Spaak on Fish and Relativism

Torben Spaak (Uppsala University – Law) has posted Relativism in Legal Thinking: Stanley Fish and the Concept of an Interpretive Community on SSRN. Here is the abstract:

Relativistic theories and arguments are fairly common in legal thinking. A case in point is Stanley Fish’s theory of interpretation, which applies to statutes and constitutions as well as to novels and poems. Fish holds, inter alia, (i) that an interpretation of a statute, a poem, or some other text can be true or valid only in light of the interpretive strategies that define an interpretive community, and (ii) that no set of interpretive strategies (and therefore no interpretation) is truer or more valid than any other. In this article, I discuss these claims critically and argue that the very idea of an interpretive community is more or less unintelligible, and that in any case Fish’s theory is self-refuting.

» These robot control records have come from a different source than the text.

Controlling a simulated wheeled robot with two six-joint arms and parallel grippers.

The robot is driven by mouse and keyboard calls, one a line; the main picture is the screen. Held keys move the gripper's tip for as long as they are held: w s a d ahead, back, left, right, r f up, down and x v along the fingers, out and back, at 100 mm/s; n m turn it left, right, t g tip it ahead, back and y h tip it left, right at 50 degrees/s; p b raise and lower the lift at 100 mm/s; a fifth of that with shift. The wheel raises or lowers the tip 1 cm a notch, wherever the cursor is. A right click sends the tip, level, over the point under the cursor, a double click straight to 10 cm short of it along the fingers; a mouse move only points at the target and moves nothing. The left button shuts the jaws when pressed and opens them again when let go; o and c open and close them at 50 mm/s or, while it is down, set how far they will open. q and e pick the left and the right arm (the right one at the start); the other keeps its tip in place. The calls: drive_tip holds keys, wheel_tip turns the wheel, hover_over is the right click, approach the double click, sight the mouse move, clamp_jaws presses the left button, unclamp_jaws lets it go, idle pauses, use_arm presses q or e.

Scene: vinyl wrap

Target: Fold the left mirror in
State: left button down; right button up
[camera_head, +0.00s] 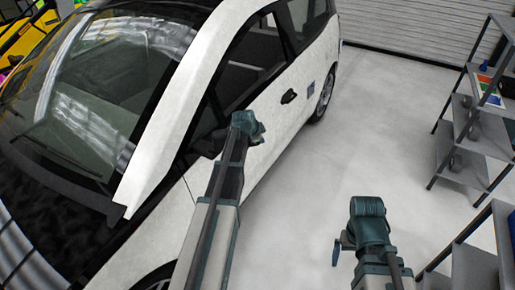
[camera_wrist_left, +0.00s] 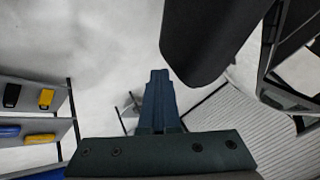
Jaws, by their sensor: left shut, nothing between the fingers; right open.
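The left mirror is a dark, rounded housing that shows large in the left wrist view (camera_wrist_left: 207,38), up and to the right of my fingers. In the head view only a dark part of it (camera_head: 207,146) shows beside the car's front door, partly hidden by my left arm. My left gripper (camera_wrist_left: 158,76) is shut and empty.
The white car (camera_head: 160,105) fills the left side, with its door handle (camera_head: 289,96) beyond my left arm. A grey shelf rack (camera_head: 480,130) stands at the right, with another shelf (camera_head: 475,265) near my right arm. The floor between car and racks is clear.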

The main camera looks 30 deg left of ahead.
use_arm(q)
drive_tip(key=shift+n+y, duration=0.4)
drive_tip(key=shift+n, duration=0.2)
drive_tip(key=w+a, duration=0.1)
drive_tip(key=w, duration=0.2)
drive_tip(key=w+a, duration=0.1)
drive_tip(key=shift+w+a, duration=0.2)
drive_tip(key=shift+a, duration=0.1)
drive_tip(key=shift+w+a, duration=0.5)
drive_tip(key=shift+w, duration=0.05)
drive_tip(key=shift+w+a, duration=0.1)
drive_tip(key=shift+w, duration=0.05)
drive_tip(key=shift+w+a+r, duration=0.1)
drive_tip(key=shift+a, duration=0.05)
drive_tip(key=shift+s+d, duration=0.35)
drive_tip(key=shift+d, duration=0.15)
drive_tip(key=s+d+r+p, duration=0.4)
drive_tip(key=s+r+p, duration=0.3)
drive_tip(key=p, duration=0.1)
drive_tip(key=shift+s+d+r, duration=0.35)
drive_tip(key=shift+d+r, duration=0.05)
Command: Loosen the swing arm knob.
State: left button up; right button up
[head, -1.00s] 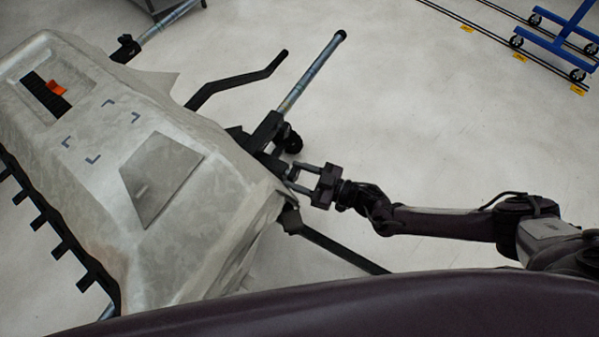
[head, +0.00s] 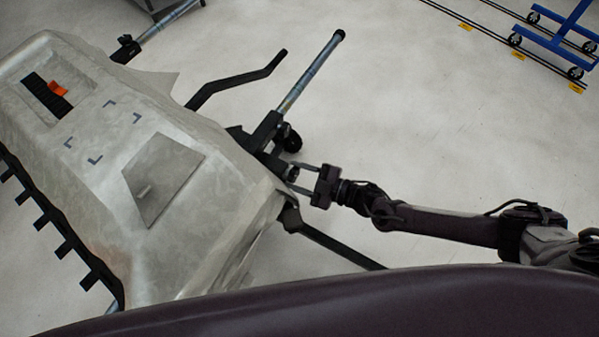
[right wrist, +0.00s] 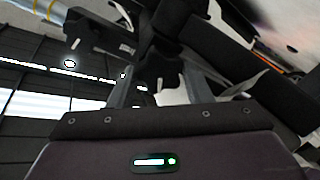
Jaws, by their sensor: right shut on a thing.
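The swing arm knob (head: 293,174) is a small dark knob on the black bracket of the stand, just off the right corner of the wrapped grey panel (head: 222,205). My right gripper (head: 294,177) reaches it from the right, with its two fingers on either side. In the right wrist view, the dark knob (right wrist: 166,75) sits between the two grey fingers, and the right gripper (right wrist: 162,84) is shut on it. The fingers and bracket hide part of the knob. My left gripper is not in view.
A steel tube (head: 312,72) and a bent black arm (head: 237,84) stick out from the stand above the knob. A black leg (head: 340,247) runs below my right gripper. A blue wheeled cart (head: 555,40) stands far off at top right. The floor between is clear.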

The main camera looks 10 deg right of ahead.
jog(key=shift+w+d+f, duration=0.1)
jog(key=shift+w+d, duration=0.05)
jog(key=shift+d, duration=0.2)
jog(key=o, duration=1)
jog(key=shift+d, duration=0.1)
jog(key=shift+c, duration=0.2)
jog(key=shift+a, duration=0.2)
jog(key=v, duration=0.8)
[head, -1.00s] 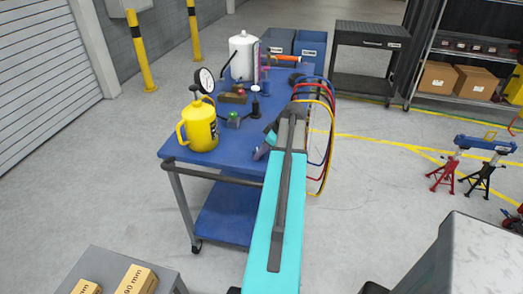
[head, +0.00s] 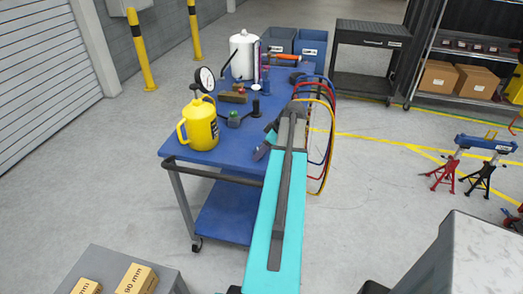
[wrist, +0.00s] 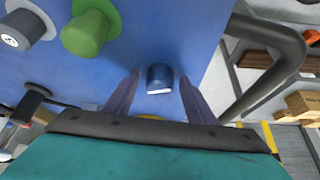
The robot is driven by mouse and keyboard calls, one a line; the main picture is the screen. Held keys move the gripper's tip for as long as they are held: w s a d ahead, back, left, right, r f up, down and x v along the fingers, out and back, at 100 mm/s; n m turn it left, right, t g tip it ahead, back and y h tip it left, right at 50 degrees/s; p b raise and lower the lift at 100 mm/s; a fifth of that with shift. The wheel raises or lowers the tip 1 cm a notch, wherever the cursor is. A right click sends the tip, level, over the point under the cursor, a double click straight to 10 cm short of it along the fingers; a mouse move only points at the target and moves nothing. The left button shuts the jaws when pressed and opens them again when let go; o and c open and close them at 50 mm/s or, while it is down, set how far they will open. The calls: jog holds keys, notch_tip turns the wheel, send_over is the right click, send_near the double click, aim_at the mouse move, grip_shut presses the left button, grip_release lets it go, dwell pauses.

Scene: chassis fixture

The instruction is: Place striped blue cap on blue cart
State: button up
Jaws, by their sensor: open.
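The cap, a small dark blue cylinder (wrist: 160,78) with a pale end, shows in the wrist view between my two fingers, against the blue cart top. Its stripes are too small to make out. My gripper (wrist: 159,90) is open, with a finger on each side of the cap and a visible gap to each. The cap is hidden there by my arm.
A white canister (head: 243,55) stands at the back.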

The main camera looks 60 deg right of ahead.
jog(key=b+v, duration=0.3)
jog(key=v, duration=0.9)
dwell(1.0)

I begin with a few words about the methods and techniques of statutory interpretation(Section 2). I proceed by introducing Fish’s theory of interpretation, giving special consideration to some difficulties in Fish’s account of the concept of an interpretive community (Sections 3-4). I then introduce two types of relativism, cognitive and moral (Section 5), and argue that Fish’s theory asserts cognitive relativism in the shape of conceptual relativism and relativism about truth (Section 6). Having done that, I consider Donald Davidson’s well-known objection to alternative conceptual schemes (Section 7) as well as the popular charge that relativism about truth is self-refuting (Section 8).